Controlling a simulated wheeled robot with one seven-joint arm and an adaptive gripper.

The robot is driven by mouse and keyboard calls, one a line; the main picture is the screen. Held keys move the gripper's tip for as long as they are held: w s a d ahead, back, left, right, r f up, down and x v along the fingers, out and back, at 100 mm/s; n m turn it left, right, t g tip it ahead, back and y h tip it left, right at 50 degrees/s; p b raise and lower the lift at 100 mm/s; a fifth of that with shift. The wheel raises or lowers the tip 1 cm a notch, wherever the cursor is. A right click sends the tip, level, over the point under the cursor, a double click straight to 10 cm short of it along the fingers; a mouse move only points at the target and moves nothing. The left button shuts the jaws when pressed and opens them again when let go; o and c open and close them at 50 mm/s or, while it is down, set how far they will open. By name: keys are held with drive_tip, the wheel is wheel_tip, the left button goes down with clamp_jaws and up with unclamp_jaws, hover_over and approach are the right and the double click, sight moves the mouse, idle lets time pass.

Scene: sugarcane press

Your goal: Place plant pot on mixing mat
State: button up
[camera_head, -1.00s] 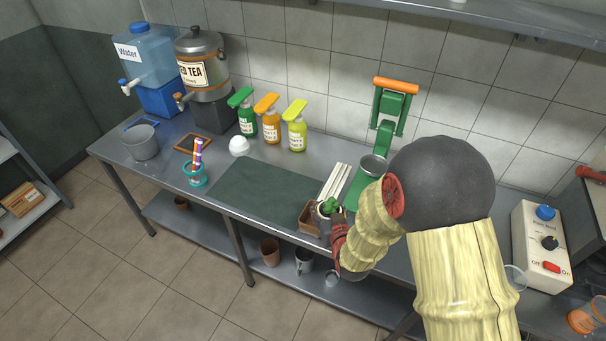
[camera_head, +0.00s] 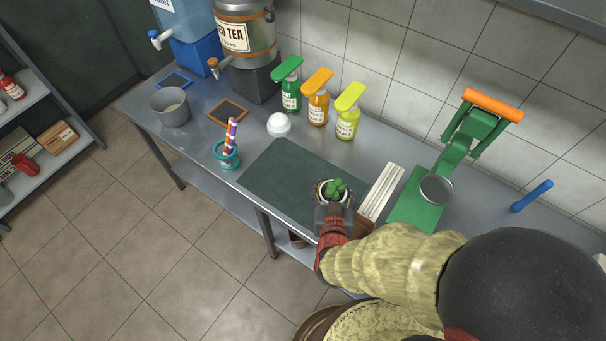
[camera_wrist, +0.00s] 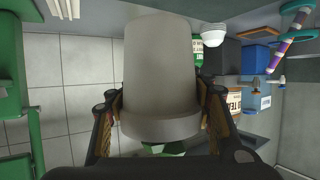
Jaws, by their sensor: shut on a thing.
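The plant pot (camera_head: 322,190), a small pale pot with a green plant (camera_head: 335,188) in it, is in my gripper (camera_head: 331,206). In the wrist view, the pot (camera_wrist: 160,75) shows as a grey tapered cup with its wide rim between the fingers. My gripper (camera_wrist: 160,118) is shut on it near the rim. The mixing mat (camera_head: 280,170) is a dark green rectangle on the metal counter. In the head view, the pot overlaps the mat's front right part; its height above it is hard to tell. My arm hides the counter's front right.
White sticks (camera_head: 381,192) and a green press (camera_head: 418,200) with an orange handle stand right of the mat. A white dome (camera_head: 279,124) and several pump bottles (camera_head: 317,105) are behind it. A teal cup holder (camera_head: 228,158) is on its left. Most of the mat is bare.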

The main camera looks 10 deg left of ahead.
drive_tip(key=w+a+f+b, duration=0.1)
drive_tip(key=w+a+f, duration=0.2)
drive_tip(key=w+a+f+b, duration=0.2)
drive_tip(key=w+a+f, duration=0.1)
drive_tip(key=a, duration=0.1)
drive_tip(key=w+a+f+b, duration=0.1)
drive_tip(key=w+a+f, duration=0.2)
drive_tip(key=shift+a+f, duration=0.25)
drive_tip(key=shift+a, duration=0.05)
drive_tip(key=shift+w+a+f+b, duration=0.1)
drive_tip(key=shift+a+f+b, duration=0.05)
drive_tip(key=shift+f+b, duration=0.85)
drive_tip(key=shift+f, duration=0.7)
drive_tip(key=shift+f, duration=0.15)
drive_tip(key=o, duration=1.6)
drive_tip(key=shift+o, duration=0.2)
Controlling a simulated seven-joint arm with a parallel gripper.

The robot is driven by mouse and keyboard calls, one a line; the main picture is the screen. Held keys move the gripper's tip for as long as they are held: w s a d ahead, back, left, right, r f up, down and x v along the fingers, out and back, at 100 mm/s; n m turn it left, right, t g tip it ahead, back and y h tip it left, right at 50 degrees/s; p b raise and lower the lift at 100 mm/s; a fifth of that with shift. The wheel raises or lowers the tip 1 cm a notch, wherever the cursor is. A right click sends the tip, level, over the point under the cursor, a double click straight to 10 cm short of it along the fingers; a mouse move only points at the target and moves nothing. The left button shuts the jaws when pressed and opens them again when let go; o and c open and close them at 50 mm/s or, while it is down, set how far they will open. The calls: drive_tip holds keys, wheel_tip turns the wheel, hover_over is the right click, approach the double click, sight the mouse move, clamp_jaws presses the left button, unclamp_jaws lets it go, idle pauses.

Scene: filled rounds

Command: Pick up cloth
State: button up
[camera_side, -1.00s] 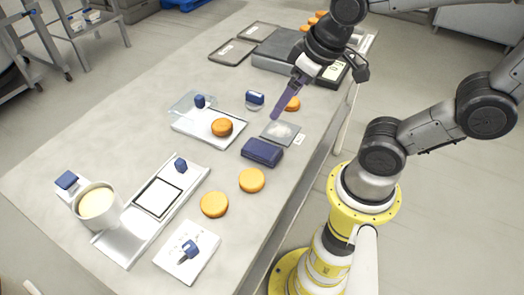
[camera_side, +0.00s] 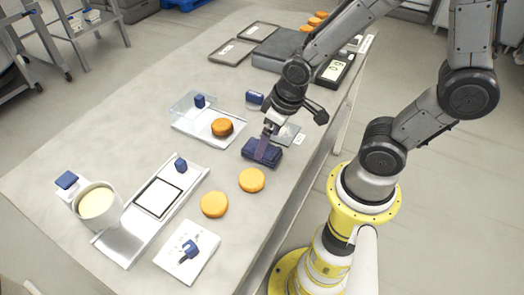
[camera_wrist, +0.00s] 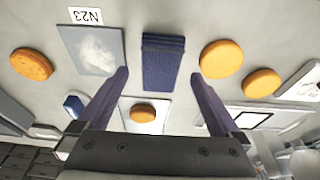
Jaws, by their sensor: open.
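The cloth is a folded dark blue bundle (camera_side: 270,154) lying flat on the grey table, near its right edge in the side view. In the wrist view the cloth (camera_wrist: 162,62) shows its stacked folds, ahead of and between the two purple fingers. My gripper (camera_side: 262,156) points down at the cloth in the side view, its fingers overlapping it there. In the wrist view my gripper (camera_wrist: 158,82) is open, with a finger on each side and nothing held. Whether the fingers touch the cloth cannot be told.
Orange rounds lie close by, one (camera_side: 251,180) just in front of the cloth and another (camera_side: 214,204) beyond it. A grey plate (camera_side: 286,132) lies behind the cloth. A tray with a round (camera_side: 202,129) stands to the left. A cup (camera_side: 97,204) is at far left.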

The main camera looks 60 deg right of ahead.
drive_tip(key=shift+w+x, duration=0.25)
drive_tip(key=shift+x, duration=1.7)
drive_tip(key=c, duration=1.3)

== == ==

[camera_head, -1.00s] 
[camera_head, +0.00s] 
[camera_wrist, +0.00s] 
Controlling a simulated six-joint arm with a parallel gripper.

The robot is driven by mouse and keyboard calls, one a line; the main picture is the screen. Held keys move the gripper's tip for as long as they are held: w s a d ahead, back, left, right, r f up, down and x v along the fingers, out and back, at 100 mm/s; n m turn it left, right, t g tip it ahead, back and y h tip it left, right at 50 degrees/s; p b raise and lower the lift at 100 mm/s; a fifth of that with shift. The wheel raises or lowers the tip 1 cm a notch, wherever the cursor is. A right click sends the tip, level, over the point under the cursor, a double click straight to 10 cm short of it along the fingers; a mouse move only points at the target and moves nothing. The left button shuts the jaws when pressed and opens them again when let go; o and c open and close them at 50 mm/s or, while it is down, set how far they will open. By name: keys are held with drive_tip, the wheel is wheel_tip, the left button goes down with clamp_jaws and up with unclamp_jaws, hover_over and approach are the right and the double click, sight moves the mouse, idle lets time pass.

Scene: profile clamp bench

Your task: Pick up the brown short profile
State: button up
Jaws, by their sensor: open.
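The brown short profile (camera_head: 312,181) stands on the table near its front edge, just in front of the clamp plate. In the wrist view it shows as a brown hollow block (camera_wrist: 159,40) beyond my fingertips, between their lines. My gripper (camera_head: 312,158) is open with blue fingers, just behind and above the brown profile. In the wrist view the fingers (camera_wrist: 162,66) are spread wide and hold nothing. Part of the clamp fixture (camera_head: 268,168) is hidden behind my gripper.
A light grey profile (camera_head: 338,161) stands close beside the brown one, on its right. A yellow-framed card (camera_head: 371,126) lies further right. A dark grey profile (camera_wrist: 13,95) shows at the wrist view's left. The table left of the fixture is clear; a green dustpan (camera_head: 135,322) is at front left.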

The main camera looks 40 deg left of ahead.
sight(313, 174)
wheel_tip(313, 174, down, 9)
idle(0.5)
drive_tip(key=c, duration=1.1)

== == ==

# WHAT TO DO
Lines containing the string "Pick" are to be selected and copied.

# THE REPLY
Command: Pick up cloth
Your task: Pick up the brown short profile

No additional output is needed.